A escrita, de frases curtas e sempre com potencial de visualização, é absorvente e muito bem contextualizada no tempo retratado, com expressões da época, cruzando dados que investigou com  os dos informantes. O livro avança pelo “que faltava contar: a vida privada”, o dia-a-dia, episódios, usos e costumes; traçando um percurso que vai do apogeu ao declínio colonial. E de facto, “a vida que os portugueses deixaram” - antes deste mundo ter virado às avessas e de ouvirem “brancos de merda vão para a vossa terra”, e meio milhão partir em pontes aéreas - era um fartote de boas razões para se ser feliz. Em Angola eram jovens, solteiros ou casados de fresco, e desconheciam quão nostálgica a sua vida viria a ser quanto mais memórias acumulavam: “foi a idade de ouro. foi lá que vivi o meu grande amor, foi lá que fui uma vedeta e que fui feliz” diz o entrevistado Alcobia. Charuto à noite a acompanhar o vinho do Porto, bacalhau no prato e idas ao cinema três vezes por semana ver as musas de Hollywood numa ocidentalizada Luanda, onde na escola se aprendia A de Angola, S de Salazar e P de Pátria, e algumas meninas mais atentas se perguntavam “mas onde estão os africanos?”, perante a ausência dos mesmos nos seus meios. Com liberdades muito maiores do que na metrópole, serviçais contra quem exercer poder, encontravam-se no café Arcádia ou na pastelaria Versailles, mostravam as pernas nas boites, no Tamar, assistiam a corridas de carro, os liceais frequentavam bailes, e havia quem vivesse o espírito hippie com jeans, liamba e Beatles, sem faltar o que fazer e como conviver.

Duas cidades coexistiam: a de asfalto e a dos musseques, “visível na geografia e na melanina, embora com alguns negros abastados no asfalto, os assimilados, muitos mestiços”. Algumas preciosidades, como o depoimento de Videira, um empregado em casa de brancos que “batiam mesmo feio”, contando como “doía o corpo e o orgulho” na obrigação de mostrar o livrete de trabalho ao chefe de posto, passaporte para a “cidade dos brancos”.

São estórias de vida de um piloto, uma fadista, um arquitecto, fazendeiros e muitas esposas.
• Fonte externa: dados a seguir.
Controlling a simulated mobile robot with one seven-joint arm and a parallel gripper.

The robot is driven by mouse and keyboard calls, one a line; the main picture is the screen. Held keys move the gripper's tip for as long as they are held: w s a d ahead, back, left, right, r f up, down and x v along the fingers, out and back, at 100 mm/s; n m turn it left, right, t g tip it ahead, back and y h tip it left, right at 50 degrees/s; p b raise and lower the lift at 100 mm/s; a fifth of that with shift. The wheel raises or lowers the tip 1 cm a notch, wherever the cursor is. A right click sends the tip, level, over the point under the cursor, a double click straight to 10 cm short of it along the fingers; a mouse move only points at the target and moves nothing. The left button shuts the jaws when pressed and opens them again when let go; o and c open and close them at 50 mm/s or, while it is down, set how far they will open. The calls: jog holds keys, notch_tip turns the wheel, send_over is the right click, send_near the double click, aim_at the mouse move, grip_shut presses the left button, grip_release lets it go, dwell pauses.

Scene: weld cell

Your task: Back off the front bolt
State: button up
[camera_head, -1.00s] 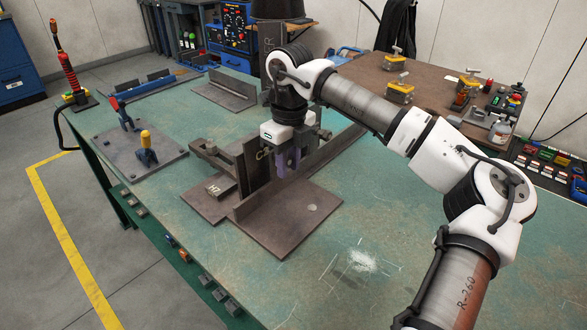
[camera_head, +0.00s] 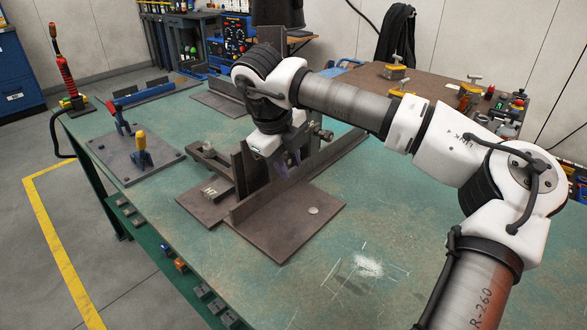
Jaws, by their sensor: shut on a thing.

Portugueses que vieram povoar Angola no navio Império nos anos 50 (cerca de 78 826), nos grandes paquetes, ou já lá estavam há várias gerações, o certo é que em 1974 contavam-se já 500 mil. Desde 1961 que a metrópole lançava para África os novos colonos com a livre circulação nos territórios portugueses. Sentindo a brisa da terra das possibilidades -“Quem diria que bastava cruzar o Atlântico par passar de jornaleiro a patrão?” - transportava-se um mundo para outro. O Atlântico, também corredor para a Guerra que os navios Niassa, Vera Cruz e Uíge rasgavam atolados de soldados, era uma sombra que pouco perturbava quem estava em terra.
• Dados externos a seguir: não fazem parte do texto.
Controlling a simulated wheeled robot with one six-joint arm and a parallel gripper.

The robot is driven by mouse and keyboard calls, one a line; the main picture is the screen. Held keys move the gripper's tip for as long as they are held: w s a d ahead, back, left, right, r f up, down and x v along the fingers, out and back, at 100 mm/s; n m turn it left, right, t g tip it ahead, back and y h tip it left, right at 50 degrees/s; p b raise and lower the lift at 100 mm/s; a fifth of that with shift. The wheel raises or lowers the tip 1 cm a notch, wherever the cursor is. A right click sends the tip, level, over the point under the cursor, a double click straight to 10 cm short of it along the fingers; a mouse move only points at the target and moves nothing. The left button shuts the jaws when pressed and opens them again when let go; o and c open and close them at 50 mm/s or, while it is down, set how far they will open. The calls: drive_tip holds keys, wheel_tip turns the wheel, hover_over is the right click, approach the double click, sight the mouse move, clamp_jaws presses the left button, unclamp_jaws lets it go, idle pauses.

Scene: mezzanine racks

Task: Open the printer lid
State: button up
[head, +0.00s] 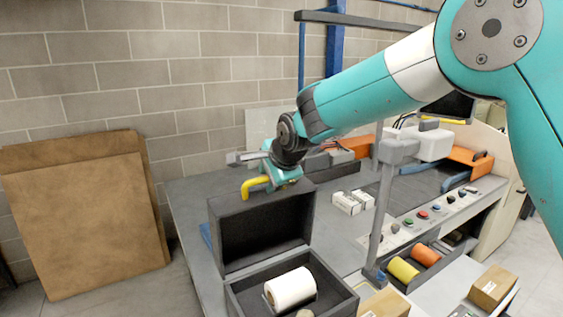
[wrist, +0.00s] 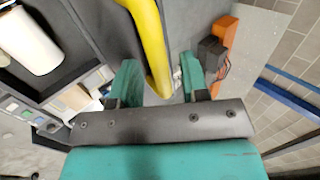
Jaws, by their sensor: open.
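The printer is a dark grey open box (head: 240,297) at the front of the bench in the head view. A white roll (head: 290,288) lies in it and also shows in the wrist view (wrist: 28,40). Its dark lid (head: 262,230) stands raised, about upright, at the back of the box. A yellow handle (head: 255,186) is at the lid's top edge. My gripper (head: 268,182) is at this handle, above the lid. In the wrist view the yellow handle (wrist: 148,40) passes between the two open teal fingers (wrist: 160,78); I cannot tell whether they touch it.
A grey post (head: 384,205) stands right of the lid. Small white boxes (head: 352,202), a tray with yellow (head: 403,270) and orange rolls (head: 426,256), and a cardboard box (head: 492,287) are to the right. Brown boards (head: 85,215) lean on the wall at left.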

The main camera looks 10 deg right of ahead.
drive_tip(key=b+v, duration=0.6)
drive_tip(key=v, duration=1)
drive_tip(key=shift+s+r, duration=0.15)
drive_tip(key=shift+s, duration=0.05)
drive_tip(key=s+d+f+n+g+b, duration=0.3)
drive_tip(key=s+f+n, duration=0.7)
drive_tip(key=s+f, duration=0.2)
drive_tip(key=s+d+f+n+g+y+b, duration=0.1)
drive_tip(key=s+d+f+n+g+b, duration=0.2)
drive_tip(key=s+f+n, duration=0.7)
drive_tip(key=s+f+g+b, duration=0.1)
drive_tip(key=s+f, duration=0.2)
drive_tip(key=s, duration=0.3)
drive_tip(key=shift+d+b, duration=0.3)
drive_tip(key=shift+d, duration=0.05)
É que a guerra rebenta e ironicamente dá-se o boom económico do café e algodão. A UPA acende o rastilho, europeus e bailundos envolvidos com os portugueses atacados à catanada, o 4 de fevereiro e o assalto às prisões e a pontos cruciais do poder colonial. Depois sente-se o adensar da guerra. E sabemos de estórias de como se ia cosendo a resistência e a luta independentista. A do governador geral Venâncio Deslandes que implantou a Universidade no Lubango e deu aso a grande preocupação pois temia-se o terrível projecto de uma  independência branca, de modelo rodesiano. Aflora a história da família Van Dunnem, em que João segue o irmão José em greves e manifestações, distribuindo panfletos com mensagens subversivas. A do livreiro da Lello, Felisberto Lemos, amigo de soldados futuros capitães de abril, e “terroristas” futuros líderes africanos, dando conta de disponibilizar os livros proibidos pela PIDE (desta constavam 800 polícias sem a 4ª classe nos anos 70 em Angola), que iam de Franz Fannon a manifestos comunistas. O mundo estava a mudar, as discussões aqueciam na universidade, a pressão internacional para a descolonização era muita mas a vida boa de alguns falava mais alto: “quem é que pensava em ideologia quando tinha o Mussulo e bom boi para fumar?”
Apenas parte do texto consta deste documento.